##### The input #####

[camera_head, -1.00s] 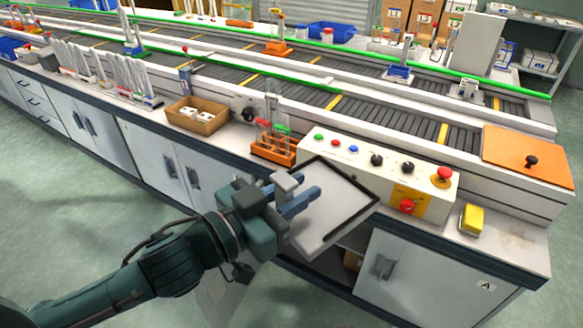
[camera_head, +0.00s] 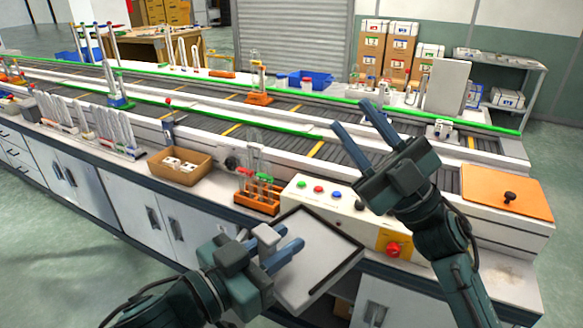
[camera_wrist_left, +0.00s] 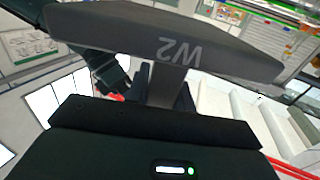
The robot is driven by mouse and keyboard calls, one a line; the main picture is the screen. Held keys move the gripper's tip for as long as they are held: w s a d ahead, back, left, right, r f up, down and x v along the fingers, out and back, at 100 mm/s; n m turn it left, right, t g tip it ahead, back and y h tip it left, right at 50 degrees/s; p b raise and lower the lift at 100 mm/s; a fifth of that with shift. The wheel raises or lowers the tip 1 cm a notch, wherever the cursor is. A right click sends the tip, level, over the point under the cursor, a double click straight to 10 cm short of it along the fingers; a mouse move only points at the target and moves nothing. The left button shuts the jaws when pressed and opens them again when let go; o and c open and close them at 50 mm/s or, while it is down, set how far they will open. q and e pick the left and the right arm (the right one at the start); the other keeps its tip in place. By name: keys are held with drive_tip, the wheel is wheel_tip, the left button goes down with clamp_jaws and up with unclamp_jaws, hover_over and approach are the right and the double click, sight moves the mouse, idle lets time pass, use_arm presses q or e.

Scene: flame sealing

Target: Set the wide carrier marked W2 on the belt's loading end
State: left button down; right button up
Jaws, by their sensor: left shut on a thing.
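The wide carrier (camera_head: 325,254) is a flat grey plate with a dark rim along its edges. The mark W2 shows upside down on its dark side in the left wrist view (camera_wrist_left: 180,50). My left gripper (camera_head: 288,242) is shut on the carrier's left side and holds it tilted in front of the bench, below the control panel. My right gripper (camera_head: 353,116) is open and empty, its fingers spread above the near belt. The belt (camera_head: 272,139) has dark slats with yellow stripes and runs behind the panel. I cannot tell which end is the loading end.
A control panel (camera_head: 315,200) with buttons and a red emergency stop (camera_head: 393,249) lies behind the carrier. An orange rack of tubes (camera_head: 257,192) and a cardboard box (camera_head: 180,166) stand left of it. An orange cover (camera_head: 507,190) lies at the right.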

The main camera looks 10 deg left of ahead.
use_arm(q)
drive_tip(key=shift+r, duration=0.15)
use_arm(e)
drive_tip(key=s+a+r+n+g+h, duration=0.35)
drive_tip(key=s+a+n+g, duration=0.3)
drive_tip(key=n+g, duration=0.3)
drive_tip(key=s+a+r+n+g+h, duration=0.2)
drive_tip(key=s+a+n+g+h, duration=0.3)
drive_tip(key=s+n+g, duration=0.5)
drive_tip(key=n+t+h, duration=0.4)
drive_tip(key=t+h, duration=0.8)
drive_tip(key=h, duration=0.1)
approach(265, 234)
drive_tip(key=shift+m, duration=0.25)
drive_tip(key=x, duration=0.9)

#####
##### The input #####

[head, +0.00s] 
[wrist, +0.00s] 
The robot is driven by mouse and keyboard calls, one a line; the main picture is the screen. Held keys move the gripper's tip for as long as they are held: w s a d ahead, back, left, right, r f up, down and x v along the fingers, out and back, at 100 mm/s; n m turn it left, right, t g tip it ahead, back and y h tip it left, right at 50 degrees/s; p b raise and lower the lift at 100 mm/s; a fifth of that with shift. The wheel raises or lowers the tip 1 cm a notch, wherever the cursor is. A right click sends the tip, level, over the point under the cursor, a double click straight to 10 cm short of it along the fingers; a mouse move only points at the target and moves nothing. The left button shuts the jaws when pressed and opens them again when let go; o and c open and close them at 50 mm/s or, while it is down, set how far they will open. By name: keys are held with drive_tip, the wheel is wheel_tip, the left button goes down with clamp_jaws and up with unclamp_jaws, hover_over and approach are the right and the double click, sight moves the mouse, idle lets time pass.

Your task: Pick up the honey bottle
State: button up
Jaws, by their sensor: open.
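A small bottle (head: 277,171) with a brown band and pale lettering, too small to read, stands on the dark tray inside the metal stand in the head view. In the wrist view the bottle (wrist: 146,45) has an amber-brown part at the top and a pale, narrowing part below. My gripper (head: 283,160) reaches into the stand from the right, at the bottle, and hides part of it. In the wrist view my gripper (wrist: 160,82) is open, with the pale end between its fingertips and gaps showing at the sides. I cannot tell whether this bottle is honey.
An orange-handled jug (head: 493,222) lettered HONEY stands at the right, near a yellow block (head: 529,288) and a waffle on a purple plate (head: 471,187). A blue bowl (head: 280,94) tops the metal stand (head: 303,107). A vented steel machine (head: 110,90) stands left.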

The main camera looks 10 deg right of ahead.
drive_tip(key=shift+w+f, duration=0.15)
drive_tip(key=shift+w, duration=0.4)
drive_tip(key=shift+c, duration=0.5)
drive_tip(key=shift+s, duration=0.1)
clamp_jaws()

#####

= Written request =
Copy out the listing above from the line containing "[camera_head, -1.00s]" to the line containing "[camera_wrist_left, +0.00s]", both included, exactly as written and minus the images.

= Task solution =
[camera_head, -1.00s] 
[camera_head, +0.00s] 
[camera_wrist_left, +0.00s] 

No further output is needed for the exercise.